Friday, December 21, 2007

Brackenbeatzzz the Rapping Secular, Anglo-Saxon Male

So as I alluded to yesterday but maybe didn't explain properly - my head is just fuggin' buzzing with ideas for a new project, as well as the monologues and an older idea that has found new life in my head as a potential series of webisodes (and this isn't including a hoard of other, more tangential notions for this and that). Essentially it can feel like someone just dumped a bunch of pop rocks into my brain pan...in a good way, mind!

This kind of glorious thing pretty much always leads to plenty of long, highly detailed dreams that I can remember very easily the next day.

Last night I had the second in what seems to be maybe a series of dreams wherein a friend of mine whose name begins with "R" and is a writer shows up...and hijinks ensue.

This second dream involved me wandering through a webcomic convention that was cobbled together from pieces of the one I went to earlier this year and my high school gym. Quite soon, I found myself at Ryan North's table...which was more like a large desk. He was all excited about something so I came over and asked "What's up?". "Oh man, Oliver, I totally have a new thing that I'm working on and I'm so stoked about it!" he said. I asked if it was a new book or a new web project and he told me it was the former. "Here, you can see this preview copy" he said, then pulled one out from under the desk and plopped it right there in front of me.

The title was "Why Does Anybody Tell Jokes to Italians?" in this really ugly, yellow font. As I pored over the cover, which was the title overlaid on a fuzzy photo of Michelangelo's David, Ryan whispered "Just between you and me, I was only able to get twenty pages out of that idea so the other hundred pages are just filler". I turned to page twenty one and was greeted by another full-page, color photograph. The photograph was of "Grove St." which I knew in the dream to be the most recognizable street in all of Compton. Overlaid upon this picture was a grid of smaller photographs, evenly spaced, of dogs done up like the various members of NWA - though I swear one of them was Heartbeatzzz The Rapping Dog. "So, what do you think?" Ryan asked and thank goodness I woke up at that point because I may have had to tell dream-Ryan that his book was sub-par at best!

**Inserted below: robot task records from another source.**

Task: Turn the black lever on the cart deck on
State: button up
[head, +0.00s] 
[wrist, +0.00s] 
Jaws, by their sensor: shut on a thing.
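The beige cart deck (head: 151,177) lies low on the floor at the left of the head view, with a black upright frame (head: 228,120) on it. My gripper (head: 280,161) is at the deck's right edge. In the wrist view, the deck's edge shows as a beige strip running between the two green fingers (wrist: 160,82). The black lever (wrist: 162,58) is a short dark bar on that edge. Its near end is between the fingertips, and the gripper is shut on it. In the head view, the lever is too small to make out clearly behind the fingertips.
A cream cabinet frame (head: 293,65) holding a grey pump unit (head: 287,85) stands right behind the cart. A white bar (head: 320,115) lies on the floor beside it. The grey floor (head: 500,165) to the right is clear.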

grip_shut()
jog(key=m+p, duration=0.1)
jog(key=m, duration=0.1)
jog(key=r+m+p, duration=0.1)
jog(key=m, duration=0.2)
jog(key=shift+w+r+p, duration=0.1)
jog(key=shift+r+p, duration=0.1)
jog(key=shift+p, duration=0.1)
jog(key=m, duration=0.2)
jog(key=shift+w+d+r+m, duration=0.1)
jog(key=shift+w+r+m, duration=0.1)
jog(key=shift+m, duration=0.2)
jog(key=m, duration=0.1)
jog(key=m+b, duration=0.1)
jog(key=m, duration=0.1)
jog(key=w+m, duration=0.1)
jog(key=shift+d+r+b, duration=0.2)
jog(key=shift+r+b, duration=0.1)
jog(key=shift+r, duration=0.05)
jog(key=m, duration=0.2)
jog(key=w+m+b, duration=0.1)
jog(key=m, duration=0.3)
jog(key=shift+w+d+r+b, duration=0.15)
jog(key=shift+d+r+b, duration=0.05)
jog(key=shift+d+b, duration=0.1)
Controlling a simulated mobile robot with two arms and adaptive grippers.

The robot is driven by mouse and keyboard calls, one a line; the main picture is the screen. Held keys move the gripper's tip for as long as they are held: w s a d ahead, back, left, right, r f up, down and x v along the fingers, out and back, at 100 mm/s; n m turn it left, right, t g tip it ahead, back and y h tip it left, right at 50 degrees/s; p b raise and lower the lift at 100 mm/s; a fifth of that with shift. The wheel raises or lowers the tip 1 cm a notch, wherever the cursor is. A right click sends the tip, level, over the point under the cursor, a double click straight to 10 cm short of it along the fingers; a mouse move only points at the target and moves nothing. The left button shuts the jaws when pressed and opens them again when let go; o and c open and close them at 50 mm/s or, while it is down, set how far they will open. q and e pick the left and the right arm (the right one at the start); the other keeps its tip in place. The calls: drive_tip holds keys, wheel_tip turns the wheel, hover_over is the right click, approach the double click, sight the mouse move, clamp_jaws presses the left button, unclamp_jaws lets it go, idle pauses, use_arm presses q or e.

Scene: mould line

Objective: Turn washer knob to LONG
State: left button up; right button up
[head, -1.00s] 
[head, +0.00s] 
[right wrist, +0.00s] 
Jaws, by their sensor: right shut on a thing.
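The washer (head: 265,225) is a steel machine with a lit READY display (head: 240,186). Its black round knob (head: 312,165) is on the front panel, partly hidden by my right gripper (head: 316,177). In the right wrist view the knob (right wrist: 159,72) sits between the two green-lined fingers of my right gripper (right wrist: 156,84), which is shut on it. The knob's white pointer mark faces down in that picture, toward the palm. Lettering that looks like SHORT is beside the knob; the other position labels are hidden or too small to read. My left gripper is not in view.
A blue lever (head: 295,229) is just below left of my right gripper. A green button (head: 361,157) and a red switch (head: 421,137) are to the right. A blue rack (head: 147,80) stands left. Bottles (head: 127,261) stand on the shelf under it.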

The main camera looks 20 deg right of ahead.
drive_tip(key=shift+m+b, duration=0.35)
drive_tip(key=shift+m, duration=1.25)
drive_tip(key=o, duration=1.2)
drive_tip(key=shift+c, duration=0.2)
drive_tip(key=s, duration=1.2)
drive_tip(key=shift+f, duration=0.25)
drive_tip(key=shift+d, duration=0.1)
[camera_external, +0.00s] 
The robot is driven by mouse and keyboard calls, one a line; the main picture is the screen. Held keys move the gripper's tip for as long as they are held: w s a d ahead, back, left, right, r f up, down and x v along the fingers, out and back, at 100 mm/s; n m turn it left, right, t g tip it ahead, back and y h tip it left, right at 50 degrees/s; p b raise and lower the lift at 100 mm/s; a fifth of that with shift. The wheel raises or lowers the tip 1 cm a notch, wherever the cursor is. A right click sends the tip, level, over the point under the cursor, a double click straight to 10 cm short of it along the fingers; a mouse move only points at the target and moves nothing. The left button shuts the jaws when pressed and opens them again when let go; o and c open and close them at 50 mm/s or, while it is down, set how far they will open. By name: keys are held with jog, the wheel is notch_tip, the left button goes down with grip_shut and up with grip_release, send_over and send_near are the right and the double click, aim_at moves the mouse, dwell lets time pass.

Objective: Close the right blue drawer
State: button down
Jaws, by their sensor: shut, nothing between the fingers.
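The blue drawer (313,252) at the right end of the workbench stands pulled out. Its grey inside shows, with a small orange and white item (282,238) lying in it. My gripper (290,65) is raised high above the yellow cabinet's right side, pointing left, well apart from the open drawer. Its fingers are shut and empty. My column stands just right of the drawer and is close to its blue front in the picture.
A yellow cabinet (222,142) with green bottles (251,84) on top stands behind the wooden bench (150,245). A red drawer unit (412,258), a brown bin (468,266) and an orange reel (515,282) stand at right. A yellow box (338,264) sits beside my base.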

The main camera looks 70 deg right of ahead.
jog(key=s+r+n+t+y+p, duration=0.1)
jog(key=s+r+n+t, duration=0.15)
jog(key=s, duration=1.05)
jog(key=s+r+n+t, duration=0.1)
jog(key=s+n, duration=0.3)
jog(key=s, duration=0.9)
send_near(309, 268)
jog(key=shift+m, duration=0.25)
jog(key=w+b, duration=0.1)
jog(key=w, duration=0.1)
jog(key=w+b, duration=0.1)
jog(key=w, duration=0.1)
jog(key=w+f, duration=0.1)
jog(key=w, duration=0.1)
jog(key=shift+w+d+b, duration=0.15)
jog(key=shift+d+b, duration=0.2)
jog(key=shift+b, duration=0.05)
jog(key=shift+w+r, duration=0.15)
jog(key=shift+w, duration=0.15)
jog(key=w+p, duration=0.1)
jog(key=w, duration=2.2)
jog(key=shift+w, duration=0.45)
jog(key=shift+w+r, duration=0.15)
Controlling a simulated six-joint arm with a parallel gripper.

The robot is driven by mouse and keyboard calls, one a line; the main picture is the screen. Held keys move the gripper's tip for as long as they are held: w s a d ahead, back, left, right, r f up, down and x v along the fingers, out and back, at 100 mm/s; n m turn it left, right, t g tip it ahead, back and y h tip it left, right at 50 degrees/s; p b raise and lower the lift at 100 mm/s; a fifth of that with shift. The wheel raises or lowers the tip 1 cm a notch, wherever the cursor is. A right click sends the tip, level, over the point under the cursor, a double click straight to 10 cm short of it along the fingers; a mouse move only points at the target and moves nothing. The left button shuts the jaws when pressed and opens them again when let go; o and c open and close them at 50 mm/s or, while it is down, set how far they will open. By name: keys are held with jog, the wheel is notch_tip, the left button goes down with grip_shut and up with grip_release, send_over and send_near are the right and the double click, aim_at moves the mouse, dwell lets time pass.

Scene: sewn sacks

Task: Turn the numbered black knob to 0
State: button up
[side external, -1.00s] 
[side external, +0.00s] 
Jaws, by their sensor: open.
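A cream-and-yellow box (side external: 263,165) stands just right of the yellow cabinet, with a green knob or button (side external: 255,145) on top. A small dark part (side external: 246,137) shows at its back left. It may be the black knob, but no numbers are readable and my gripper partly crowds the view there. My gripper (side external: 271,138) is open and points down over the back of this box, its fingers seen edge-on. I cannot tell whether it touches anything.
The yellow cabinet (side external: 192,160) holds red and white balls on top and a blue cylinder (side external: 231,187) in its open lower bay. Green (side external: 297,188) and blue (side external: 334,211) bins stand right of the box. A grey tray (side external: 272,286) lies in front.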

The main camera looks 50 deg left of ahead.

The previous night is not as clearly remembered, but I gather I was standing in a field not far from a school I was attending. I had an essay I needed to get done and it was due soon, but I'd only written a single page. Rob Near walked up out of the surrounding mists and offered to help out. I handed him the essay and as he put it behind his back with one hand, he pulled it back out again with the other. "All done!" Rob told me, before starting to walk away. Looking at the cover of the paper I saw that he had written on the cover sheet, in pencil, "This is basically a perfect 'C' grade paper and does not deserve any less". "Well" I thought "a 'C' is better than the fail I was going to get" and turned the cover page. I very quickly saw that Rob hadn't written the rest of the essay for me at all! He'd just inserted his full name, in 72 point font, in-between every other word and thus inflated my one page into five.

But as I looked up to chase after him, he was just stepping into the mist and the next moment he was gone. I had a brief flashback to when he carved his name eighty-two times into my ruler in grade five, then woke up.

Ah well!

Today I'm reviewing a short script by Mark Z, the fellow who was my other half in making the trailer the summer before last. It's nice to have someone to not only put that kind of trust in me as a person, but in my abilities. After that, more brainstorming for the project that came out of yesterdays crazed conversation...

Thursday, December 20, 2007

When you get drunk and party inside it you're allowed to call it the "Diefencrunker"

So!

I just got back from the second go in front of the camera and my first monologue that I can feel decent about. I'm sorrrrrely tempted to post the actual text, but I'm going to raise my testicles into the "steely courage" position (they're like aircraft landing gear, ladies) and wait until a rudimentary edit is put together that I can then upload for feedback.

The other nice thing is that my collaborator and I got chatting afterwards about our mutual desire to film something in the Diefenbunker before we die of old age and it led into a spontaneous brainstorming session of the absolute best kind - one that produces tons of interconnected ideas as well as an intense enthusiasm to get working on them. So with that, I must now fall into my fat green notebook and not crawl out for a few hours.

Oh darling, I think I'm about to peak (oil)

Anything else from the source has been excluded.